**WRITTEN PROBLEM**
Copy out precisely the lines beginning at the line that contains "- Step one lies" and ending at the line that contains "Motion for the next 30", including both.

**SOURCE DATA**
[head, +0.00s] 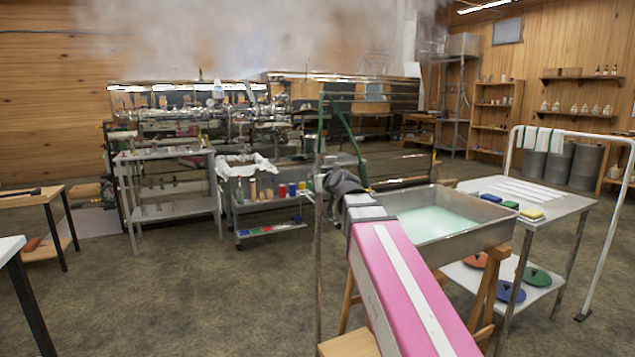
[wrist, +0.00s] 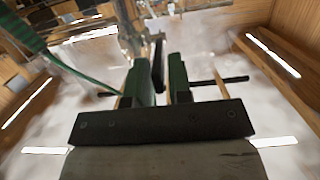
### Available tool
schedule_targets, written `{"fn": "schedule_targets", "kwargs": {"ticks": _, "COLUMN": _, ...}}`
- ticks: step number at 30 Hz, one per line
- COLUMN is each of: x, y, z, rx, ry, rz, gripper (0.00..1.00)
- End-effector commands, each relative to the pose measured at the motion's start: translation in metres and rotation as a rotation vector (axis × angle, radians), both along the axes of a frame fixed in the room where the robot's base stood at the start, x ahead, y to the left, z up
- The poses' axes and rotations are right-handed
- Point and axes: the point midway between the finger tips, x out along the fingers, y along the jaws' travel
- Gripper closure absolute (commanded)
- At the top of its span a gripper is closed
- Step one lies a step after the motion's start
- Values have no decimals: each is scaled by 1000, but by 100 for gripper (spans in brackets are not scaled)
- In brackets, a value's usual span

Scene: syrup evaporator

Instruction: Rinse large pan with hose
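The large pan (head: 480,238) is a grey metal basin with pale green liquid in it, on a wooden stand at right of centre. A green hose (head: 344,122) arches over from a thin post and drops behind the end of my arm; green hose also shows at the left of the wrist view (wrist: 28,30). My gripper (wrist: 162,72) has two green-faced fingers with a narrow gap between them. A dark piece (wrist: 158,65) shows in the gap, and a black bar (wrist: 232,79) sticks out on both sides. I cannot tell whether the fingers grip them. My arm hides the pan's near left side.
A steel table (head: 540,205) with sponges, and coloured discs on its lower shelf, stands right of the pan. A white pipe frame (head: 612,230) is beyond it. Carts and the steaming evaporator (head: 190,115) stand behind. Floor (head: 220,295) at left of centre is clear.

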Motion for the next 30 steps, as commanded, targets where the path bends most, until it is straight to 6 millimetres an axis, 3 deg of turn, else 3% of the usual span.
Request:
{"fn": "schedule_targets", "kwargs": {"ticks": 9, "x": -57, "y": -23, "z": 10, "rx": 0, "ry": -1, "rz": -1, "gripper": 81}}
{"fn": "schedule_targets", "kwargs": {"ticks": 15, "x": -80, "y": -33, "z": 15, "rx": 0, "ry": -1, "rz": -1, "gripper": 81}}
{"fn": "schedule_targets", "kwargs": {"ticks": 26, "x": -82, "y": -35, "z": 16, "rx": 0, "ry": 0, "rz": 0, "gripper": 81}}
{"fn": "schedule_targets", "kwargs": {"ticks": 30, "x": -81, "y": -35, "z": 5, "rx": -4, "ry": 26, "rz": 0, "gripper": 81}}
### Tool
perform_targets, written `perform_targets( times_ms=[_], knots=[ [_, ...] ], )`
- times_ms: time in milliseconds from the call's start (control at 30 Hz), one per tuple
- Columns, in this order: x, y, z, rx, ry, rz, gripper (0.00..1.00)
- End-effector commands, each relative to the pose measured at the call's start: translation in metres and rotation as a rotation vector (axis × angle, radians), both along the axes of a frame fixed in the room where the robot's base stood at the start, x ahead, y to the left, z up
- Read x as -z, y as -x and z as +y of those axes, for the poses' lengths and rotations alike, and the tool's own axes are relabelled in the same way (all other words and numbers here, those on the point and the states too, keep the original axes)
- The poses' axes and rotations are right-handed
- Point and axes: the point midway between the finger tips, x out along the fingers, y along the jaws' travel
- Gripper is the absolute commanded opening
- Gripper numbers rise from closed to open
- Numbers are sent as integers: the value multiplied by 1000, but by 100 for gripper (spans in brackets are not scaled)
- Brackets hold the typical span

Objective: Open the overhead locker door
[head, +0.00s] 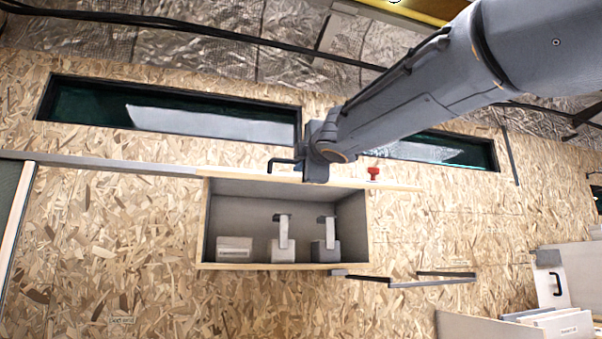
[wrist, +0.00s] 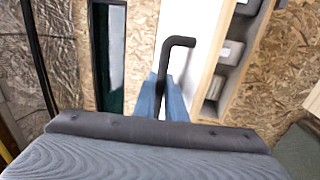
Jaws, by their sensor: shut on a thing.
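The overhead locker (head: 204,235) is an open-fronted wooden box on the chipboard wall, with its grey inside in plain view. Its door (head: 350,183) is swung up and seen nearly edge-on along the locker's top. In the wrist view the door is a pale panel (wrist: 201,45) beside the locker's wooden edge (wrist: 222,50). A black bent handle (head: 280,163) stands out from the door; it also shows in the wrist view (wrist: 179,41). My gripper (wrist: 162,92) has its blue fingers shut on the handle. In the head view the arm hides the fingertips.
Several pale items (head: 234,248) stand inside the locker. A red knob (head: 374,173) is at the door's right part. Dark windows (head: 190,118) lie above. A dark metal bracket (head: 405,281) sticks out below right. White cabinets (head: 575,275) stand at the lower right.

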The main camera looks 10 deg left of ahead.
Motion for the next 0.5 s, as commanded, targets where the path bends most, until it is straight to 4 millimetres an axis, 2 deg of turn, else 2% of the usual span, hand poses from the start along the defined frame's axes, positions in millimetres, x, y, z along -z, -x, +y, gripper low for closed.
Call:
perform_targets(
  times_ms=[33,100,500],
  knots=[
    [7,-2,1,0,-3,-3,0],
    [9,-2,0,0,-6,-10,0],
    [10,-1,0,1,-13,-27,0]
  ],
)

**TASK RESULT**
- Step one lies a step after the motion's start
- Values have no decimals: each is scaled by 1000, but by 100 for gripper (spans in brackets are not scaled)
- In brackets, a value's usual span

Scene: syrup evaporator

Instruction: Rinse large pan with hose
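The large pan (head: 480,238) is a grey metal basin with pale green liquid in it, on a wooden stand at right of centre. A green hose (head: 344,122) arches over from a thin post and drops behind the end of my arm; green hose also shows at the left of the wrist view (wrist: 28,30). My gripper (wrist: 162,72) has two green-faced fingers with a narrow gap between them. A dark piece (wrist: 158,65) shows in the gap, and a black bar (wrist: 232,79) sticks out on both sides. I cannot tell whether the fingers grip them. My arm hides the pan's near left side.
A steel table (head: 540,205) with sponges, and coloured discs on its lower shelf, stands right of the pan. A white pipe frame (head: 612,230) is beyond it. Carts and the steaming evaporator (head: 190,115) stand behind. Floor (head: 220,295) at left of centre is clear.

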Motion for the next 30 steps, as commanded, targets where the path bends most, until it is straight to 6 millimetres an axis, 3 deg of turn, else 3% of the usual span.

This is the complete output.